# GIVEN DATA start

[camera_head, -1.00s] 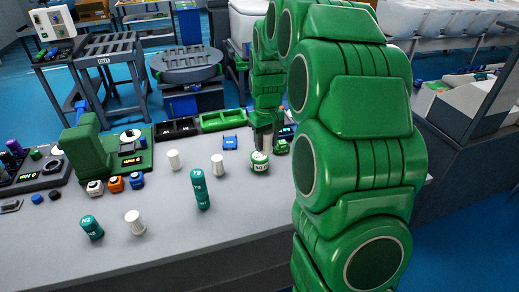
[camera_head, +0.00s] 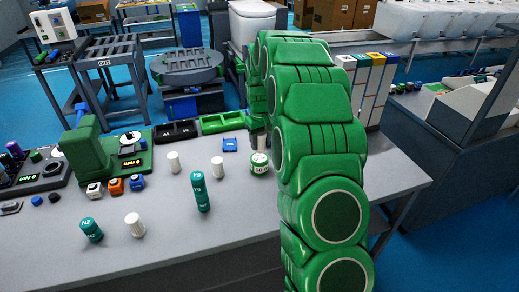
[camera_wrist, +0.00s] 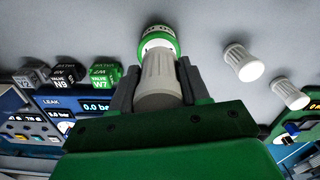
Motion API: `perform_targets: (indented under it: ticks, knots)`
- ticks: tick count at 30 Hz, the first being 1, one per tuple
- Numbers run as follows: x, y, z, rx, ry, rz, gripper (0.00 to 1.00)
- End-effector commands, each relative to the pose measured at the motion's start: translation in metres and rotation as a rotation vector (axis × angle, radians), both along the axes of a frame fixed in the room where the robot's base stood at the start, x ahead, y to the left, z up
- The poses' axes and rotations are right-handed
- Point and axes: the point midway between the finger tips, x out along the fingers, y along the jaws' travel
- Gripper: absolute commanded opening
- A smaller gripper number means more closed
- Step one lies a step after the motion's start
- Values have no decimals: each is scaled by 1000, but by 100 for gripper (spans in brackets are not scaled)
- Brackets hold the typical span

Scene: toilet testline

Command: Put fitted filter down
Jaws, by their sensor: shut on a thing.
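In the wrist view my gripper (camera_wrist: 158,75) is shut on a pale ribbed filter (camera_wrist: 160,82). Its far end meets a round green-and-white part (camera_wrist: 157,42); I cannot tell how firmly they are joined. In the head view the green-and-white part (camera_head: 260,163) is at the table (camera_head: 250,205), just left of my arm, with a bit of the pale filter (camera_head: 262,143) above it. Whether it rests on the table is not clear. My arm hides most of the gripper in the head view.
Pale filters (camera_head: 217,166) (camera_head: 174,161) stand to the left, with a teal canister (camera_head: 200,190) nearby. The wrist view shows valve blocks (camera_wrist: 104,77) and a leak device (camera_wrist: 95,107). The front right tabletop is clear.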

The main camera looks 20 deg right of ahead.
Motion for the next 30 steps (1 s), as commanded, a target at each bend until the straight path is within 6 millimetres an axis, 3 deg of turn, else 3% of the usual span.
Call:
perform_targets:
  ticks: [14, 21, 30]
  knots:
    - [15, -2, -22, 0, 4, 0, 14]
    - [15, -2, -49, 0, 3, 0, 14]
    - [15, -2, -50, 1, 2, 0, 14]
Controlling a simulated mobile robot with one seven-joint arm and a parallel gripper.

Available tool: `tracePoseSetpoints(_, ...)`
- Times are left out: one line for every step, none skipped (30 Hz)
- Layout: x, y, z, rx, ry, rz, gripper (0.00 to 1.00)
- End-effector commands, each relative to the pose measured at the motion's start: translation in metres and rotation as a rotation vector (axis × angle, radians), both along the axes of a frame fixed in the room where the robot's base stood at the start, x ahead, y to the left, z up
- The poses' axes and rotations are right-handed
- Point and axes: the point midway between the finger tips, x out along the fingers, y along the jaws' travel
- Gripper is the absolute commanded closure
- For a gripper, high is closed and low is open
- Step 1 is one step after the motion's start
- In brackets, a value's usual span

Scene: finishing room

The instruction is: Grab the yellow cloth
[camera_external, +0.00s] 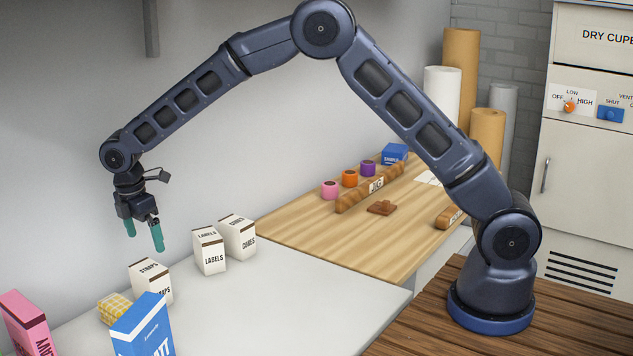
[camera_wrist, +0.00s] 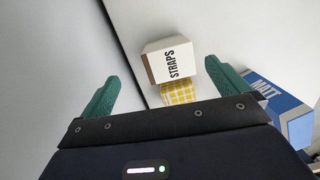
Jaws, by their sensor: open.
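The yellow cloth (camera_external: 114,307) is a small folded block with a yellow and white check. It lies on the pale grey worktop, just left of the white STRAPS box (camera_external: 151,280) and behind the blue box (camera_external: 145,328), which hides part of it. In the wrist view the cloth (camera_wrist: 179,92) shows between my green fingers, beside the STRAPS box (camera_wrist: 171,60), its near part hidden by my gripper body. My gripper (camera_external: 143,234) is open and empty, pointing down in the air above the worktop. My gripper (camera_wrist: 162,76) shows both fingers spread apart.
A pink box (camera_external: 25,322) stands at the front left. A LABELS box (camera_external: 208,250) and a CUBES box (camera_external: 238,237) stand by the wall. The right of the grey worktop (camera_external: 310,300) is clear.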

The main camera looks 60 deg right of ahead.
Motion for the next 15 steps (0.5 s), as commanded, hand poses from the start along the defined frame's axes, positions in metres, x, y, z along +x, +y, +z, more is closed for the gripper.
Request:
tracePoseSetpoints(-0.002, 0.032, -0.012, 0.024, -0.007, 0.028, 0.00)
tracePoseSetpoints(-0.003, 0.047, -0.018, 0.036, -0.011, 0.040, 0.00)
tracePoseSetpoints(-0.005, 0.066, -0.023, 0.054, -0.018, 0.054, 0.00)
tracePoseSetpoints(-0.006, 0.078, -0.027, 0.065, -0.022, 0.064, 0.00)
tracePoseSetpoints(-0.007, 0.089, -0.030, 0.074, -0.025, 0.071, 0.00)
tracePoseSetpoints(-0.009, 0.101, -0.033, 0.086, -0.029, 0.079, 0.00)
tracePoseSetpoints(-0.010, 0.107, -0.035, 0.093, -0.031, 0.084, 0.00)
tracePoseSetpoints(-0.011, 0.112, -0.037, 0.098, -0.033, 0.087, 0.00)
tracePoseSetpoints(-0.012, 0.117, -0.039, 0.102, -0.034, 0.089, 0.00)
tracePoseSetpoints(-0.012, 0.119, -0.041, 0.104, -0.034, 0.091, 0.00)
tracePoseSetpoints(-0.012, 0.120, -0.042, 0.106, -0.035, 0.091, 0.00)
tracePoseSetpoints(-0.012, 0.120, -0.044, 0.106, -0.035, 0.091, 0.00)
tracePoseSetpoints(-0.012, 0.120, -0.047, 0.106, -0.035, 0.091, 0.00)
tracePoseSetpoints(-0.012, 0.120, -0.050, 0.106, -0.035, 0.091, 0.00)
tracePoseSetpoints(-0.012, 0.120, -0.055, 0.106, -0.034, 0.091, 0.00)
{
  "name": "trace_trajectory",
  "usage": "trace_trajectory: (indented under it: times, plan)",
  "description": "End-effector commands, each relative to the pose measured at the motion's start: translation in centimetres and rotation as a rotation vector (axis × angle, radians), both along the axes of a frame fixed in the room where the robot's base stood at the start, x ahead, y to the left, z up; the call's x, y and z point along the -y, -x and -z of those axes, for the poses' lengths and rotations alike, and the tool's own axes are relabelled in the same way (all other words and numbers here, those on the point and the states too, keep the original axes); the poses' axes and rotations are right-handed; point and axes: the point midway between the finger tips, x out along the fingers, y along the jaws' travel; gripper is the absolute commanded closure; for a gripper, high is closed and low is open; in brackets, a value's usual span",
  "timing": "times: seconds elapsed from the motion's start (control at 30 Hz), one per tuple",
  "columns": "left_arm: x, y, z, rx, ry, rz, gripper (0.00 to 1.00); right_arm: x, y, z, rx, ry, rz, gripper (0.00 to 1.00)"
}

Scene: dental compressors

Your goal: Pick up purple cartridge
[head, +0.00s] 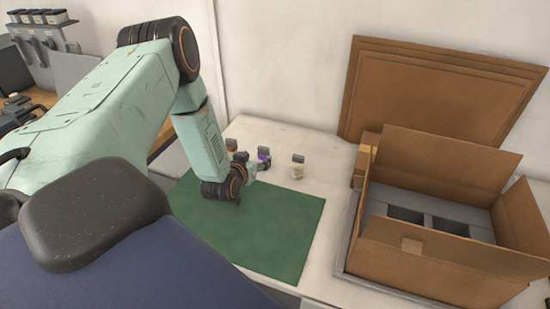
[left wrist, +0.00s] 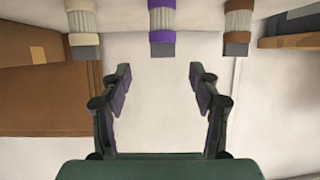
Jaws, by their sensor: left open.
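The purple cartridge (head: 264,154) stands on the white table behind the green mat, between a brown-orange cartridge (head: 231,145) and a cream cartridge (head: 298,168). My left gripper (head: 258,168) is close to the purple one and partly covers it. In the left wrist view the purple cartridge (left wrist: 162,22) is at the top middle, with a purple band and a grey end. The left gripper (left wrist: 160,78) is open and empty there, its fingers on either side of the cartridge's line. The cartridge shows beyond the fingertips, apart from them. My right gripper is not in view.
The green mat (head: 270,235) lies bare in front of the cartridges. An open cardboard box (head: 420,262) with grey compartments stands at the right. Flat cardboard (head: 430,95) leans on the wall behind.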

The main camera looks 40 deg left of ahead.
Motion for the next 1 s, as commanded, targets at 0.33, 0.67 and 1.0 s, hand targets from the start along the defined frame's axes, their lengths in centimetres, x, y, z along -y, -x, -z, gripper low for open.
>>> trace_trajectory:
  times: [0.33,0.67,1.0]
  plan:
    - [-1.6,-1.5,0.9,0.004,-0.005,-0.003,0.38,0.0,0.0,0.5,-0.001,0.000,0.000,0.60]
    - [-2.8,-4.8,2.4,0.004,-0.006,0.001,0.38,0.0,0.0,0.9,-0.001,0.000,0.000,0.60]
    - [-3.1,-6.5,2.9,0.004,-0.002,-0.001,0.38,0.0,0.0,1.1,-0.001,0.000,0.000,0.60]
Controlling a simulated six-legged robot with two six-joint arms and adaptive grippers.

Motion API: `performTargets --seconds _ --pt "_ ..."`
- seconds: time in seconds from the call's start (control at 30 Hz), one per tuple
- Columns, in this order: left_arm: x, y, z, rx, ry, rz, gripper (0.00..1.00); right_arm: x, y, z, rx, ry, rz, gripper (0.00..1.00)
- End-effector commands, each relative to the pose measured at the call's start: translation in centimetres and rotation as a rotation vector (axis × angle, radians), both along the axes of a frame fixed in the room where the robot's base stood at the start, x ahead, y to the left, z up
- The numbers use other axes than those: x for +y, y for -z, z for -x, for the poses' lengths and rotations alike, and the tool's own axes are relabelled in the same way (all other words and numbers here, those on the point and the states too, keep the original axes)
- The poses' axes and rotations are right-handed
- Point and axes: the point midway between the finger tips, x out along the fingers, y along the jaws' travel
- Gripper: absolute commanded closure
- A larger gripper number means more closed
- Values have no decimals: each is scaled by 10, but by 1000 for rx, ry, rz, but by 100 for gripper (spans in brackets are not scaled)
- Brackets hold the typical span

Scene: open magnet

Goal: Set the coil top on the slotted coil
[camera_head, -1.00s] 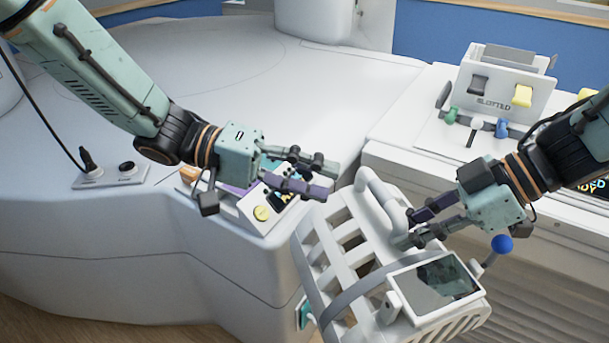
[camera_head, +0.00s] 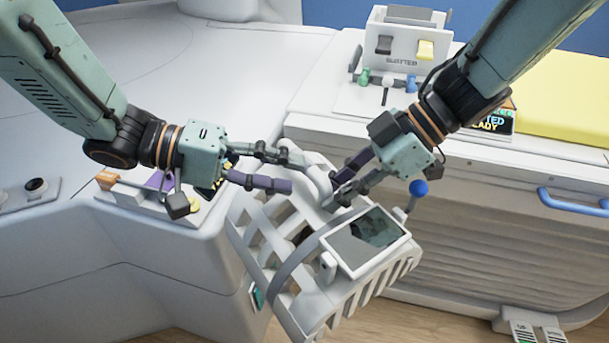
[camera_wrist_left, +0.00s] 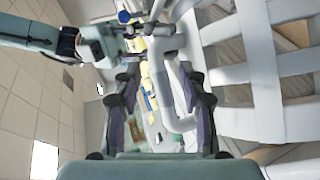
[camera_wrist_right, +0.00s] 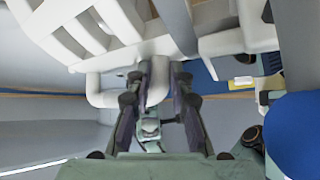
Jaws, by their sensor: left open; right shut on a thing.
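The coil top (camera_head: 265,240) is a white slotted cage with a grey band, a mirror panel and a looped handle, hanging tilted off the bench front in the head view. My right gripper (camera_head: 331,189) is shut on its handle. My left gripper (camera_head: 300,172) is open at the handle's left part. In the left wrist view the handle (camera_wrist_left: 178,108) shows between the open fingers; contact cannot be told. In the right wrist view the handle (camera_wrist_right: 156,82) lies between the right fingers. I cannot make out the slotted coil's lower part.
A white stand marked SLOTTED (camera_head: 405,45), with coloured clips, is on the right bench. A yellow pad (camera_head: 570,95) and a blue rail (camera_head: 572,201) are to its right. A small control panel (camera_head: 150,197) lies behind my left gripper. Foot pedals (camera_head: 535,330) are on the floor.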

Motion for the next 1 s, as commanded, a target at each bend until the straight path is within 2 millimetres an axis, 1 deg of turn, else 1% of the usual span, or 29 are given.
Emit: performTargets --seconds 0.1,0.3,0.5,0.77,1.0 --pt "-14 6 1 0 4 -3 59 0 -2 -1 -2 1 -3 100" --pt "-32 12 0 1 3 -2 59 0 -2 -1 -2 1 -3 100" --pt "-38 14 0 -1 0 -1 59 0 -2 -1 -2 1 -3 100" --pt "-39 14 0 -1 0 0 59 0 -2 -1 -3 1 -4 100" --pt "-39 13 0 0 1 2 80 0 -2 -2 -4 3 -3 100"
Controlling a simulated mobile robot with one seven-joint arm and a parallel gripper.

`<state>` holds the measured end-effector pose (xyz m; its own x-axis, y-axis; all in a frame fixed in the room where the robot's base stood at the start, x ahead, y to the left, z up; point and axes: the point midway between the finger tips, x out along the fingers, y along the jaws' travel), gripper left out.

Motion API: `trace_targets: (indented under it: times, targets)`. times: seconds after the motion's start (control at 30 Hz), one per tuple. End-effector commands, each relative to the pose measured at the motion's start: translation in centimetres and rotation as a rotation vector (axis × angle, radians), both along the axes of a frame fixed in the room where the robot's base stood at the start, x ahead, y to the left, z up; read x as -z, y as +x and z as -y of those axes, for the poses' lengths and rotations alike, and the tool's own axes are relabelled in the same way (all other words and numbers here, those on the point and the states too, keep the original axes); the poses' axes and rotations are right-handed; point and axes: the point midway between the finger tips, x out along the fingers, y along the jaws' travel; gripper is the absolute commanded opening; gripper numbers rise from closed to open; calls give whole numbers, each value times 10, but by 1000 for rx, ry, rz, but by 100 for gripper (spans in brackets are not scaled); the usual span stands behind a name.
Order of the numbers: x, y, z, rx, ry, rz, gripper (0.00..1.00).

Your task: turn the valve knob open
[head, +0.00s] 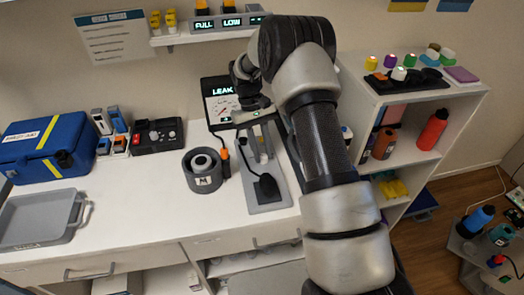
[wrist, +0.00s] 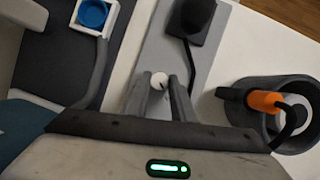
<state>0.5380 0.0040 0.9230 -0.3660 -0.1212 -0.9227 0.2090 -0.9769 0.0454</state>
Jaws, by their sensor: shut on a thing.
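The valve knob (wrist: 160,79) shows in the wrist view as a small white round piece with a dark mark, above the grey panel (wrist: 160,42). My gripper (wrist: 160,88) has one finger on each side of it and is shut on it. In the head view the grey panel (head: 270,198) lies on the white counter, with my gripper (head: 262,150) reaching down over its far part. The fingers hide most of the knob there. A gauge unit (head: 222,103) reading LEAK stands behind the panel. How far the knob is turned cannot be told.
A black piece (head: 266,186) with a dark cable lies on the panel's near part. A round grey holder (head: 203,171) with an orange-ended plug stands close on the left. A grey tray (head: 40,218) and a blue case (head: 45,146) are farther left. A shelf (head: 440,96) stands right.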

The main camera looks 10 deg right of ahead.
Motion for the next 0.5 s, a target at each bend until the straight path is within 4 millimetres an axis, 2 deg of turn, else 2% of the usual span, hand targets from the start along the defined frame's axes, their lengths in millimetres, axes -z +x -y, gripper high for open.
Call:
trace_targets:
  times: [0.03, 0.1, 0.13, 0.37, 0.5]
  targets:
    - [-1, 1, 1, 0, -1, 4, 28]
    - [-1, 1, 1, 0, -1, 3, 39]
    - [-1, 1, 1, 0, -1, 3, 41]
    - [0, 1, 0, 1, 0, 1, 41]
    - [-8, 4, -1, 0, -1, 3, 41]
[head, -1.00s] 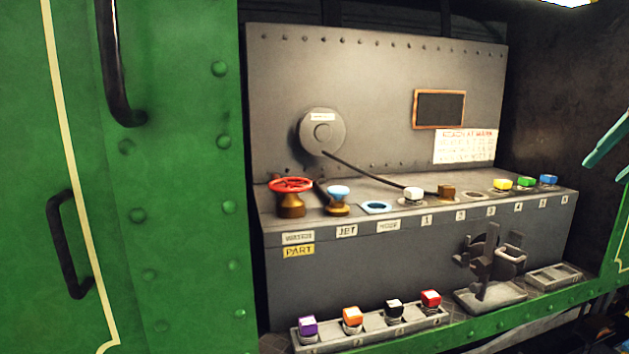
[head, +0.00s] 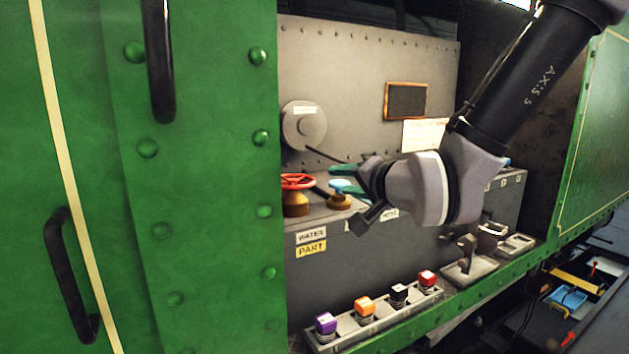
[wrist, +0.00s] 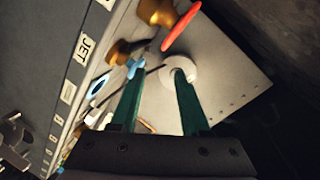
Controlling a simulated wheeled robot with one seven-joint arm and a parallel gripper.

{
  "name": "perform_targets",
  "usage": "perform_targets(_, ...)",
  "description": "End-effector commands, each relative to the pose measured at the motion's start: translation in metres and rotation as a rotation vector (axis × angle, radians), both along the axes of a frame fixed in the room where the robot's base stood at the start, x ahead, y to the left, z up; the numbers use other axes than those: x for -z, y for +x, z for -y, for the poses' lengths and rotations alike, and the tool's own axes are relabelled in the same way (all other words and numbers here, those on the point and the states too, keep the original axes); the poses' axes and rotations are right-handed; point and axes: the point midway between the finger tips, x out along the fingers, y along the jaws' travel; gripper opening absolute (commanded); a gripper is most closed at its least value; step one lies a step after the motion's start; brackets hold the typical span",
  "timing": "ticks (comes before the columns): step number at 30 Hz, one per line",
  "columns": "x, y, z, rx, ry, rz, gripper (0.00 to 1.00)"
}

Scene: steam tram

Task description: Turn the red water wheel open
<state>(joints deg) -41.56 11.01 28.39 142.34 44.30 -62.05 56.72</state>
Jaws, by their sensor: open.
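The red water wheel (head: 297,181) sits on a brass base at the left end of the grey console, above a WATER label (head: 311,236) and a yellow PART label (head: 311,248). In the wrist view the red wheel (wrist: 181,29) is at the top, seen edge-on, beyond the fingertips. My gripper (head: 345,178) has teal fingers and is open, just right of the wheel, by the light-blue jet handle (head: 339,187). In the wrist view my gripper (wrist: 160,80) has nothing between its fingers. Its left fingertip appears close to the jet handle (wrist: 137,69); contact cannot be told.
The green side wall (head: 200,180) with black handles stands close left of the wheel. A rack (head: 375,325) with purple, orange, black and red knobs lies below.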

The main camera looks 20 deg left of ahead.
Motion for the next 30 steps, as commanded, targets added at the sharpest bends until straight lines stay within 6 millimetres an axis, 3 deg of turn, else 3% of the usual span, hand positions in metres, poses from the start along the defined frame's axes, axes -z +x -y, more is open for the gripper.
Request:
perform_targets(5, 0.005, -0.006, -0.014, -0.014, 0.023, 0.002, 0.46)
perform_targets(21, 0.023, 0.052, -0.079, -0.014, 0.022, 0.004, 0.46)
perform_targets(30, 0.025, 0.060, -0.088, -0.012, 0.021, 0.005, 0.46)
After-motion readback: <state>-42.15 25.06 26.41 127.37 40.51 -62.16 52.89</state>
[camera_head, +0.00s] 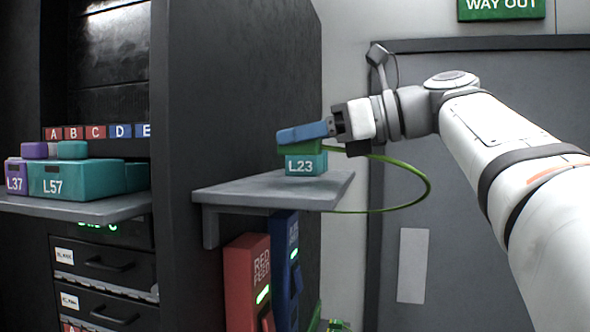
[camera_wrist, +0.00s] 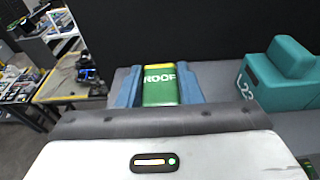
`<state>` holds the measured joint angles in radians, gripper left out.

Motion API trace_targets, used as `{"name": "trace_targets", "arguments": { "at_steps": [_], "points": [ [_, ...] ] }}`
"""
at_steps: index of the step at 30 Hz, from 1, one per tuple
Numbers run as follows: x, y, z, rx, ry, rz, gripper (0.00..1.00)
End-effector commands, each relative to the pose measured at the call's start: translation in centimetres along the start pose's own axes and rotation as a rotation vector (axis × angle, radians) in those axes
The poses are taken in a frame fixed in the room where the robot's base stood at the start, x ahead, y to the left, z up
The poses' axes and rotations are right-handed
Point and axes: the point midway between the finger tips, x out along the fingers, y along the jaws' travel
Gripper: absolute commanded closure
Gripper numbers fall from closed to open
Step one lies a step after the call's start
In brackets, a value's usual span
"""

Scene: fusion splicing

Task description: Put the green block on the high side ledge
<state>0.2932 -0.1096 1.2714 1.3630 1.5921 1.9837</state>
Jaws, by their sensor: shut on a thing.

# GIVEN DATA end

## THE REQUEST
Without the pictures, return the listing above from its first line through the line that has "Command: Put fitted filter down".

## RESULT OF THIS TASK
[camera_head, -1.00s] 
[camera_head, +0.00s] 
[camera_wrist, +0.00s] 
Motion API: `perform_targets: (indented under it: ticks, knots)`
- ticks: tick count at 30 Hz, the first being 1, one per tuple
- Numbers run as follows: x, y, z, rx, ry, rz, gripper (0.00 to 1.00)
- End-effector commands, each relative to the pose measured at the motion's start: translation in metres and rotation as a rotation vector (axis × angle, radians), both along the axes of a frame fixed in the room where the robot's base stood at the start, x ahead, y to the left, z up
- The poses' axes and rotations are right-handed
- Point and axes: the point midway between the finger tips, x out along the fingers, y along the jaws' travel
- Gripper: absolute commanded opening
- A smaller gripper number means more closed
- Step one lies a step after the motion's start
- Values have no decimals: each is scaled by 1000, but by 100 for gripper (spans in brackets are not scaled)
- Brackets hold the typical span

Scene: toilet testline

Command: Put fitted filter down

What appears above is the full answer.